20-Minute Sesame Chicken Recipe

Sesame chicken is practically synonymous with Chinese takeout in the United States. While many Americans think of it as the quintessential Chinese food, sesame chicken is really more of an American dish than anything else. In fact, it's so American that you would be extremely hard-pressed to find a plate of sesame chicken anywhere in China. What we know as the standard takeout order is most likely a cousin of la zi ji, also known as Mala Chicken, a much spicier dish that hails from the Sichuan province in central China. 

Chinese food in America has its own vibrant history. If you want to dive deeper into the origins of your favorite takeout dishes, we recommend watching The Search For General Tso, a drool-worthy documentary about the history Chinese takeout in the United States. In fact, this recipe for 20-minute sesame chicken is perhaps best eaten while watching the film, for a homestyle dinner and a movie that's as delicious as it is educational. 

At most Chinese restaurants, sesame chicken is the milder sibling to General Tso's chicken, which tends to have a bit more spice and is more similar to Mala Chicken — though it's still nowhere near as spicy as the original Sichuan dish. Many restaurants use an egg and rice flour or cornstarch coating before deep-frying to make their sesame chicken extra crispy, but let's be honest: deep frying is not exactly quick or easy in a standard home kitchen. We've created a recipe that is just as delicious as takeout, but skips the deep-frying and comes together in just 20 minutes, start to finish. 

Gather the ingredients to make this 20-minute sesame chicken

To really make the best sesame chicken, there are a few key ingredients you'll want to have on hand. More likely than not, you'll already have the basics: boneless skinless chicken breasts and/or thighs, corn starch, orange juice, soy sauce, and rice. We recommend using a high-quality short grain white rice for this recipe, but brown rice or long-grain rice will work just fine. Rice vinegar adds a slightly sweet hit of acidity, but if you can't find it or don't have it, apple cider vinegar or white wine would be good substitutes. 

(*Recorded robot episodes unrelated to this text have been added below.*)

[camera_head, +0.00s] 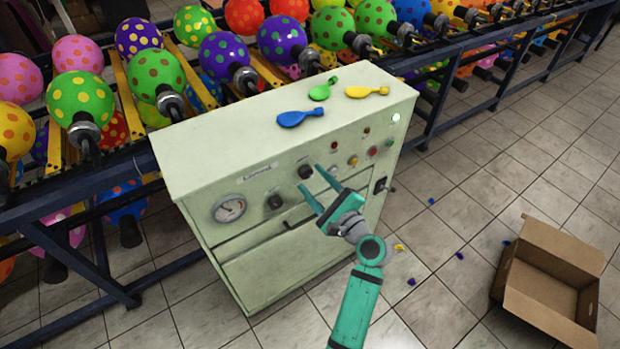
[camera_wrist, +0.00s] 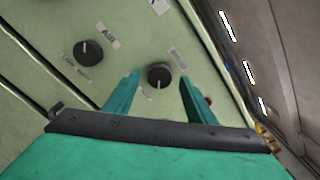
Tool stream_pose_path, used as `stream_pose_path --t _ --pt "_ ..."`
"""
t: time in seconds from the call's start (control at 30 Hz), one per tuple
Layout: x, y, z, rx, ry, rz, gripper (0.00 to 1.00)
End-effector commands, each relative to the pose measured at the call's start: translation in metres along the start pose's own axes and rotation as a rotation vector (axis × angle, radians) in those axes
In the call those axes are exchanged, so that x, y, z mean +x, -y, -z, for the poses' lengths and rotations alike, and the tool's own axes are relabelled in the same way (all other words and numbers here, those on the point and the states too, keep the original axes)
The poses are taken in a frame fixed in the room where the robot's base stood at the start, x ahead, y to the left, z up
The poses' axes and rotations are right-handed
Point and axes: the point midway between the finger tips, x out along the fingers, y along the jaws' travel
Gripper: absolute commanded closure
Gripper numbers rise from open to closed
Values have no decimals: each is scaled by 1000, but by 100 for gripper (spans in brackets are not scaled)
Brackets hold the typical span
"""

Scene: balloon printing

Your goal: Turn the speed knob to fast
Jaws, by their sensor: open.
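A pale green control cabinet (camera_head: 320,250) stands on the tiled floor. Its front bears two black knobs: an upper right knob (camera_head: 305,171) and a lower left knob (camera_head: 275,202). In the wrist view, the right knob (camera_wrist: 159,76) lies between the finger tips, and the left knob (camera_wrist: 88,53) is outside them. Both have a white pointer line and small labels too blurred to read, so I cannot tell which is the speed knob. My teal gripper (camera_head: 311,177) is open around the right knob's sides; contact cannot be judged.
Deflated blue (camera_head: 300,117), green (camera_head: 323,89) and yellow (camera_head: 367,91) balloons lie on the cabinet top. A gauge (camera_head: 229,209), coloured buttons and a handle share its front. Balloon racks stand behind. An open cardboard box (camera_head: 550,278) is at right.

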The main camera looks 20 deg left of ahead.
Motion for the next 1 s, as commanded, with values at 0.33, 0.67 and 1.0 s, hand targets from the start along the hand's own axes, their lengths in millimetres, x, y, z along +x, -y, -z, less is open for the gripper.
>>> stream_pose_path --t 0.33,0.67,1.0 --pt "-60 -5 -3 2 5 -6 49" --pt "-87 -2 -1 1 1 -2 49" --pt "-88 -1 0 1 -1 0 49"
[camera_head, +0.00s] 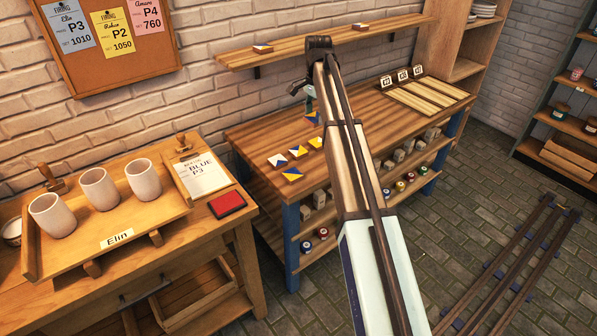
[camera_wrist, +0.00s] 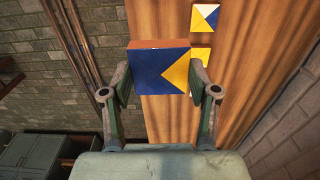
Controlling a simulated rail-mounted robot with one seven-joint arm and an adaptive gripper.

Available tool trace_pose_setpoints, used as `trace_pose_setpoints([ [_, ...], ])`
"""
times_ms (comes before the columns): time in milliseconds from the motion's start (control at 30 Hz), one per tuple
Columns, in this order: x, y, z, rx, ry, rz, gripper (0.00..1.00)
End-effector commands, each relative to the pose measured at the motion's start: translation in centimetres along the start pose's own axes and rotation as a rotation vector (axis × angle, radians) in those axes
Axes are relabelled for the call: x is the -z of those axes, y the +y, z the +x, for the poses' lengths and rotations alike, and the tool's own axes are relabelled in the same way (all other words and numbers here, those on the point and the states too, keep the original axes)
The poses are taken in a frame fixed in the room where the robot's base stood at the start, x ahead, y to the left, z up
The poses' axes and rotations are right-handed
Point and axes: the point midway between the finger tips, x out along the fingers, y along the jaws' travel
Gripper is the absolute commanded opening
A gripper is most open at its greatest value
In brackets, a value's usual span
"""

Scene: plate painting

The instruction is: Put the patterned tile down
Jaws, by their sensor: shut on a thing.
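My gripper (camera_wrist: 159,78) is shut on a patterned tile (camera_wrist: 150,72), with one finger on each side of it. The tile's face is blue with a yellow triangle at the right, and its edge is orange-brown. In the head view the held tile (camera_head: 313,118) shows small below my gripper (camera_head: 309,104), over the back of the wooden bench (camera_head: 262,129). It looks larger than the other tiles in the wrist view, so it seems to be above the bench; the exact gap cannot be told.
Several patterned tiles lie on the bench, including a blue-white-yellow one (camera_wrist: 204,18) and a nearby yellow one (camera_wrist: 200,54). A slatted rack (camera_head: 425,96) with number cards stands at the bench's right. A wall shelf (camera_head: 330,40) runs behind. Bare bench lies left of the tiles.

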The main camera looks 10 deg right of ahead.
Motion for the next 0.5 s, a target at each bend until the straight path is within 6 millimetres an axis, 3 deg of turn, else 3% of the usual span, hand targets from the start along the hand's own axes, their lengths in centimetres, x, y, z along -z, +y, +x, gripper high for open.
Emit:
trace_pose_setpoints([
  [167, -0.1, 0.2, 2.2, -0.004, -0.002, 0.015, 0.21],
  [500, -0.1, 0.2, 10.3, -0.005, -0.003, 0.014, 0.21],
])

Garlic and ginger form the base of the sauce, and you'll want them in the form of a paste, rather than using dried ground spices. Many Asian or Indian grocery stores sell jars of pre-mixed ginger garlic paste, which is a real superhero of an ingredient to keep in your fridge at all times. If you can't find it at a store, you can order it online. You can also make your own by combining fresh, peeled ginger and garlic with a little bit of water in a food processor or high-speed blender: it will keep for three weeks tightly-covered in the fridge. 

We also recommend using MSG — it's optional, but delicious, and totally safe. More on that later. 

Yes, you do need to rinse your rice for this 20-minute sesame chicken

A lot of home cooks struggle with making rice, but there are a few things you can do to ensure that you can have perfect, fluffy rice that's even better than the stuff you get at a restaurant. First, if you cook rice often and don't already have a rice cooker, it will make your life much easier! You can always make rice on the stovetop, but using a rice cooker takes the guesswork out of the process. If you have an Instant Pot, you can also use that to make your rice

No matter how you decide to cook your rice, there's one crucial step you should never skip: rinsing. According to Nik Sharma over at Food52, it's a step you should never skip. Rice is very starchy, and if you don't rinse uncooked rice before starting the cooking process, the excess starch will make result in gummy rice that's stuck together. 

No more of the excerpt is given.